**Stated problem**. Output each line exactly as it appears, skipping any embedded picture.

**Data section**.
· · ·

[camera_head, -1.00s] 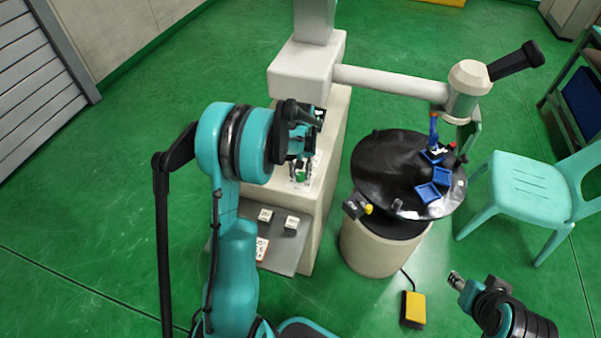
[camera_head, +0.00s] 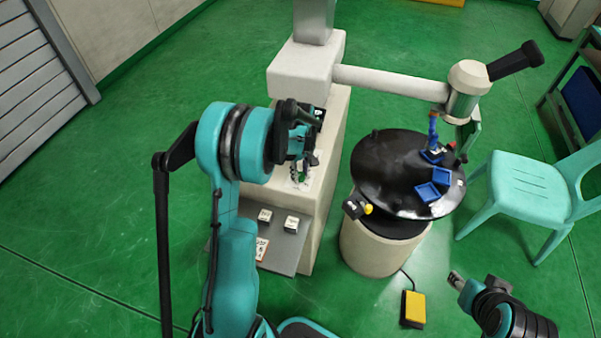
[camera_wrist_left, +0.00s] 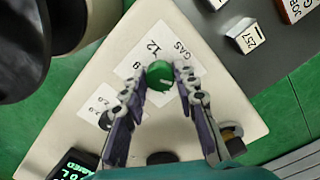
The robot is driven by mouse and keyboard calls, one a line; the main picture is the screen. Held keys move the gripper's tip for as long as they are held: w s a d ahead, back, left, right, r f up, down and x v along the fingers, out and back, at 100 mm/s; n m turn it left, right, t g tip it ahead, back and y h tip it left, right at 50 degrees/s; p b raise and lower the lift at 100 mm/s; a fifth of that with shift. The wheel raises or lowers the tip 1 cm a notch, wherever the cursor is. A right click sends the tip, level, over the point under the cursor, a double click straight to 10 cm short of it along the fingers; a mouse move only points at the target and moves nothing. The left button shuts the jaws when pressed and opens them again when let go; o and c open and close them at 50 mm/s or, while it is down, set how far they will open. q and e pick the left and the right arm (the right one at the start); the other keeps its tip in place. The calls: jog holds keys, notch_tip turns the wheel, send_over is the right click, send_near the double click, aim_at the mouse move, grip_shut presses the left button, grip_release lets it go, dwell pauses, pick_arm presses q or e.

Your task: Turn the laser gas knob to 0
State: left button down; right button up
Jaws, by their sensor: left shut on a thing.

· · ·

**Task output**.
[camera_head, -1.00s] 
[camera_head, +0.00s] 
[camera_wrist_left, +0.00s] 
The robot is driven by mouse and keyboard calls, one a line; the main picture is the screen. Held keys move the gripper's tip for as long as they are held: w s a d ahead, back, left, right, r f up, down and x v along the fingers, out and back, at 100 mm/s; n m turn it left, right, t g tip it ahead, back and y h tip it left, right at 50 degrees/s; p b raise and lower the lift at 100 mm/s; a fifth of that with shift. The wheel raises or lowers the tip 1 cm a notch, wherever the cursor is. A right click sends the tip, level, over the point under the cursor, a double click straight to 10 cm short of it along the fingers; a mouse move only points at the target and moves nothing. The left button shuts the jaws when pressed and opens them again when let go; o and c open and close them at 50 mm/s or, while it is down, set how far they will open. q and e pick the left and the right arm (the right one at the start); the other keeps its tip in place. The calls: jog holds keys, notch_tip turns the wheel, send_over is the right click, send_near the double click, aim_at the mouse move, grip_shut presses the left button, grip_release lets it go, dwell pauses, pick_arm presses q or e.

Your task: Turn the laser gas knob to 0
State: left button down; right button up
Jaws, by their sensor: left shut on a thing.

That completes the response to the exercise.